Growing up as an Old Order Amish kid, I was sheltered from worldly music of any kind. In fact, I was so sheltered from worldly music that I remember clearly the first time that I heard rock and roll music.
I was probably about 11 or 12 years old and riding my bicycle to school. As I pedaled my way around a corner in the road, I heard the beautiful clash of drums (any music with drum beats, we called ‘rock and roll’). Some non-Amish person had their home stereo system cranked so that I could clearly hear the music from the road. I stopped pedaling and just listened for a bit. The music washed over me and it was an intensely pleasurable and naughty experience. I knew that if I were a good little Amish boy, I would’ve kept pedaling and would’ve tried to block the music from my awareness.
In our young sheltered lives, we Amish children rarely had the opportunity to listen to worldly music. When picking a local taxi to drive us to town every couple months or so, my Dad would take into account the music that the driver was known to play. We would hire a rock and roll taxi only if it was an emergency. Such was the completeness with which we were sheltered from music.

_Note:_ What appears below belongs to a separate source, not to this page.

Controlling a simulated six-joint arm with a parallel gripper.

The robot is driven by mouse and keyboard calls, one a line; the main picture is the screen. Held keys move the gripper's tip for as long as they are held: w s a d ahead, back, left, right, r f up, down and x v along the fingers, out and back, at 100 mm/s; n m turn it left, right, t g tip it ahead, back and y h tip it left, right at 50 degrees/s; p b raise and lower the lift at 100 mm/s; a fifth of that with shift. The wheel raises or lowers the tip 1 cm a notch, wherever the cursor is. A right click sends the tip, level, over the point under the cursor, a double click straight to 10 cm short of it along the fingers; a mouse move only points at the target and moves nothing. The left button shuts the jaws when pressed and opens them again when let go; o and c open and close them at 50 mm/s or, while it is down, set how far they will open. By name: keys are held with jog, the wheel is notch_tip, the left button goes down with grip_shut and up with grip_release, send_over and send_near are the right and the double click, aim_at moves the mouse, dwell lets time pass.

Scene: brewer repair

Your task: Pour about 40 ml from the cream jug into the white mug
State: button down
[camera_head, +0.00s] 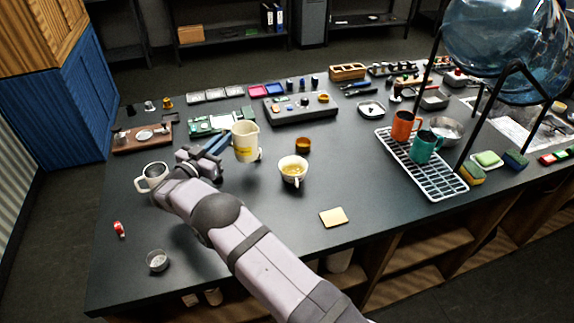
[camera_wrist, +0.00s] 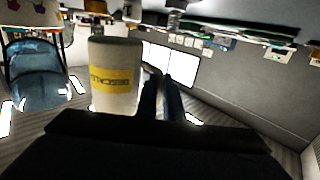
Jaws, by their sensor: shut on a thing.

I’m not exactly sure why the Amish frown on worldly music so much. I guess they fear that it has a corrupting influence on young minds. I suspect that a lot of the frowning stems from the Bible’s proclamation that music should be for God’s enjoyment.
In Amish church services and Sunday evening singings, there would be no bands and no instruments of any kind – there would only be a capella singing. The singing was nice but I would’ve preferred the head-bouncing rhythms of rock and roll.
One of my Amish friends, whom apparently had heard way more rock and roll than I ever had, was pretty good at beatboxing. Every time I heard him do it, I would mentally compare it with the music that I had heard on the way to school that day long ago. Using only his lungs and his mouth, he could belt out rhythms and drumbeats that sounded exactly like rock and roll music to me. It sounded so good to me that I would often encourage him to do it again, and again.
One day, my Amish friend, who was quite the rebellious kid, took me to some English person’s barn. The barn had electricity – the perfect place to hide and listen to a stereo if one had the balls to do it. We were trespassing of course – the owner of the barn had no idea what my friend’s older brother had hidden in his barn. We slipped into the barn, dusted the older brother’s stereo off, plugged it in, and for the first time ever, I heard “Way down yonder on the Chattahootchie”. It was the best ‘rock and roll’ that I had ever heard.
For years after that, I loved country music because of the experience I had listening to Alan Jackson songs in that old barn.
When I was about 14 years old or so, our community had another one of its annual school benefit auctions. This auction drew thousands of Amish and non-Amish from around the nation to buy and sell stuff. A portion of the proceeds went to supporting the local Amish parochial school.
In this auction there were always a lot of vendors selling products from booths (rather than on the auction). These vendors were often non-Amish and not limited by Amish beliefs in what they could sell. Luckily for me, one of these vendors was selling a bunch of little radio sets for about $10 a piece.
I checked around to make sure that no Amish people were watching me and with the encouragement of my two like-minded Amish buddies, I got up the nerve to buy a little radio. After procuring batteries for it, we spent the rest of the afternoon listening to the awesome quantity of rock and roll music that was being broadcast over the airwaves. It was my first big step into the larger universe.
Several days later my little radio found itself in Dad’s possession. I’m not sure how he had gotten hold of it. Perhaps my mom had discovered the radio in one of her periodic checks for contraband in my bedroom. He called me into the shop for a “talk” and there it was – sitting on the desk.
Surprisingly, he was very understanding of my “bad” behavior. He didn’t rebuke me very strongly but he did tell me that he had to destroy it. Having an interest in how things work I decided to give him an alternate course of action. I told him that rather than destroy it, I wanted to take it apart to see how it worked. I promised that after I was finished with it I would no longer be able to listen to music with it. To my surprise, he agreed to it. In this way, he was a very good Amish Dad. Most Amish Dads would have destroyed the radio, preached to the boy about the dangers of worldly music, whipped the boy severely, and then grounded him for several months.
While that was my first radio, it was by no means my last. Over the next several years I acquired quite a few more “boomboxes”. Some of them were destroyed by Dad, and others he never found.
My enjoyment of music hasn’t waned to this day although my preferred genres have changed. I have gone from country music to classic rock to contemporary rock and now I enjoy listening to pretty much everything but country music.